Suggestions for improvements would be greatly appreciated!
Setup
Start by cloning this repository and download the NorNE corpus.
git clone https://github.com/web64/spacy-norwegian.git
cd spacy-norwegian
git clone https://github.com/ltgoslo/norne
Vectors
A vector model is not required for most of Spacy's functionality, but can be used to improve results. You can train new vector models from your own training texts or use one of the many available pre-trained vector models. Pre-trained Word2vec, Gensim and FastText vector models needs to be converted before use in Spacy.
# Norsk Aviskorpus + NoWaC - fastText Skipgram
wget -P nowac http://vectors.nlpl.eu/repository/11/120.zip
unzip nowac/120.zip -d nowac/120/
python3 -m spacy init-model nb models/nb_vectors_nowac_md --vectors-loc nowac/120/model.txt
Instructions for preparing additional Norwegian vector models
Prepare training data
First convert .conllu files to a format parsable by Spacy.

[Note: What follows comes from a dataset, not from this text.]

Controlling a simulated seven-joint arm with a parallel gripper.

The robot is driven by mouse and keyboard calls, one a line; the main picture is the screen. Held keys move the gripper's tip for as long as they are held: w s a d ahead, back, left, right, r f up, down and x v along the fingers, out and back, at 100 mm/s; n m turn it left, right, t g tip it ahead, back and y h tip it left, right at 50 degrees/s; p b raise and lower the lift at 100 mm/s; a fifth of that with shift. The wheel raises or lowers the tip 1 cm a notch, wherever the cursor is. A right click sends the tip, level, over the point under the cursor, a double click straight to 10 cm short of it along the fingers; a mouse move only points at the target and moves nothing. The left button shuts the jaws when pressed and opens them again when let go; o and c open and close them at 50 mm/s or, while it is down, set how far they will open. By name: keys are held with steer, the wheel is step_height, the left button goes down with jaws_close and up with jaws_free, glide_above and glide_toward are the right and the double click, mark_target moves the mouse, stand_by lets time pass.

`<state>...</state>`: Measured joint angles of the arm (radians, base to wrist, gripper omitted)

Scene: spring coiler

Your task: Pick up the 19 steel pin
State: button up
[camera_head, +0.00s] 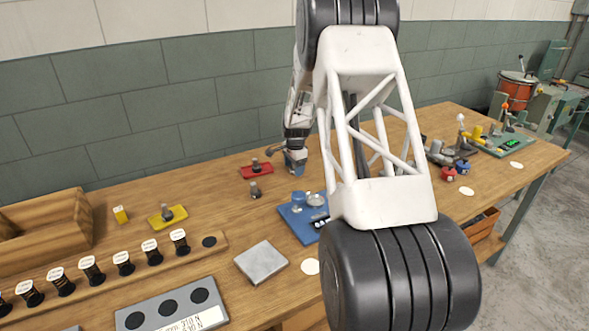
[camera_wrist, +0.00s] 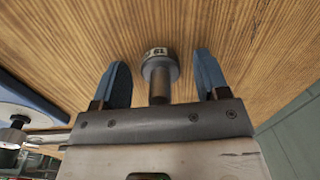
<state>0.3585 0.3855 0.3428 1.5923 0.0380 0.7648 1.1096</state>
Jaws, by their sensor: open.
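A grey steel pin (camera_wrist: 160,72) with a wide round head and a narrower shank shows in the wrist view, against the wooden table. A pale label on its head appears to read 19, upside down. My gripper (camera_wrist: 163,78) is open, with one blue fingertip on each side of the pin and a visible gap on both sides. I cannot tell the height between the fingers and the pin. In the head view my gripper (camera_head: 295,161) is over the back of the bench, partly hidden by my arm. I cannot tell which pin there is the 19 one.
A red holder (camera_head: 247,172) with a grey pin and a loose grey pin (camera_head: 254,191) are left of my gripper. A blue tray (camera_head: 288,219) is in front, also at left in the wrist view (camera_wrist: 30,95). A yellow holder (camera_head: 158,222) stands farther left.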

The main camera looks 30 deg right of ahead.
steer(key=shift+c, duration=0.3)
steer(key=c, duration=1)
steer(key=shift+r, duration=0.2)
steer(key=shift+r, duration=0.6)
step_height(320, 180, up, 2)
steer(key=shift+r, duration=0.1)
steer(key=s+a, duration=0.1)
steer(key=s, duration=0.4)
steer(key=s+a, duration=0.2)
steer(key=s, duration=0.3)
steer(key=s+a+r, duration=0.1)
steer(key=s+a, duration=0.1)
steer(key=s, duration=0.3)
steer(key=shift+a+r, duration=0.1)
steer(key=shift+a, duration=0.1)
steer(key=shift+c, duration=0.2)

The 10th MISC column will be converted from SpaceAfter=No|name=B-GPE_ORG
to only include B-GPE_ORG
.
python3 norne/scripts/ud2spacy.py nob --outputdir=conllu
python3 norne/scripts/ud2spacy.py nno --outputdir=conllu
Convert .conllu files to Spacy's JSON format
python3 -m spacy convert --file-type json --morphology conllu/no_bokmaal-ud-train.conllu json
python3 -m spacy convert --file-type json --morphology conllu/no_bokmaal-ud-dev.conllu json
python3 -m spacy convert --file-type json --morphology conllu/no_bokmaal-ud-test.conllu json
python3 -m spacy convert --file-type json --morphology conllu/no_nynorsk-ud-train.conllu json
python3 -m spacy convert --file-type json --morphology conllu/no_nynorsk-ud-dev.conllu json
python3 -m spacy convert --file-type json --morphology conllu/no_nynorsk-ud-test.conllu json
Train Norwegian Bokmål NER Model
# Train Model - with Norsk Aviskorpus/NoWaC vectors
python3 -m spacy train nb --version=0.0.1 --vectors=models/nb_vectors_nowac_md models/nb_ud_nowac_md json/no_bokmaal-ud-train.json json/no_bokmaal-ud-dev.json
Train Norwegian Nynorsk Model
# Download Nynorsk FastText vectors & create Spacy model
wget -P fasttext https://dl.fbaipublicfiles.com/fasttext/vectors-crawl/cc.nn.300.vec.gz
python3 -m spacy init-model nb models/nn_vectors_ft_lg --vectors-loc fasttext/cc.nn.300.vec.gz
# Train Model -
python3 -m spacy train nb --version=0.0.1 --vectors=models/nn_vectors_ft_lg models/nb_ud_nowac_md json/no_bokmaal-ud-train.json json/no_bokmaal-ud-dev.json
Train Mixed Bokmål/Nynorsk Norwegian NER Model
# Merge Bokmål and Nynorsk conllu data
cat conllu/no_bokmaal-ud-train.conllu conllu/no_nynorsk-ud-train.conllu conllu/no_bokmaal-ud-test.conllu conllu/no_nynorsk-ud-test.conllu > conllu/no-train.conllu
cat conllu/no_bokmaal-ud-dev.conllu conllu/no_nynorsk-ud-dev.conllu > conllu/no-dev.conllu
# Convert conllu to Spacy JSON format
python3 -m spacy convert --file-type json conllu/no-train.conllu json
python3 -m spacy convert --file-type json conllu/no-dev.conllu json
# Train Spacy model
python3 -m spacy train nb --version=0.0.1 --vectors=models/nb_vectors_nowac_md models/no_ud_nowac_md json/no-train.json json/no-dev.json
"accuracy":{
"uas":91.7548876959,
"las":89.2278360343,
"ents_p":89.3064571233,
"ents_r":88.8511216859,
"ents_f":89.0782075311,
"tags_acc":97.6323222763,
"token_acc":100.0
}
Reducing model size
You can reduce the number of word vectors to include in the model by setting the --prune-vectors=N
flag for the spacy init-model
command.
Creating packages from models
python3 -m spacy package --create-meta models/no_ud_nowac_md/model-best packages --force
cd packages/cd nb_model0-0.0.1/
python3 setup.py sdist
# Install package
pip3 install package-name.tar.gz
Testing the model
First update the path to the model: Norwegian = spacy.load("/PATH/TO/MODEL")
Then run:
python3 spacy_no_test.py
See Also
- https://github.com/ltgoslo/norne - Norwegian Named Entities annotations on top of Norwegian Dependency Treebank
- https://github.com/jarib/spacy-nb - Scripts to build a Norwegian model for spacy
Spacy Resources
- https://spacy.io/usage/vectors-similarity#converting
- https://github.com/explosion/spaCy/issues/3056 - Adding models for new languages
- https://spacy.io/api/cli#convert - Convert .conllu to .json command
- https://spacy.io/api/cli#train - Train Spacy model command
License
The code examples in this repository is licensed under MIT. Models are under the same license as that of their respective training data.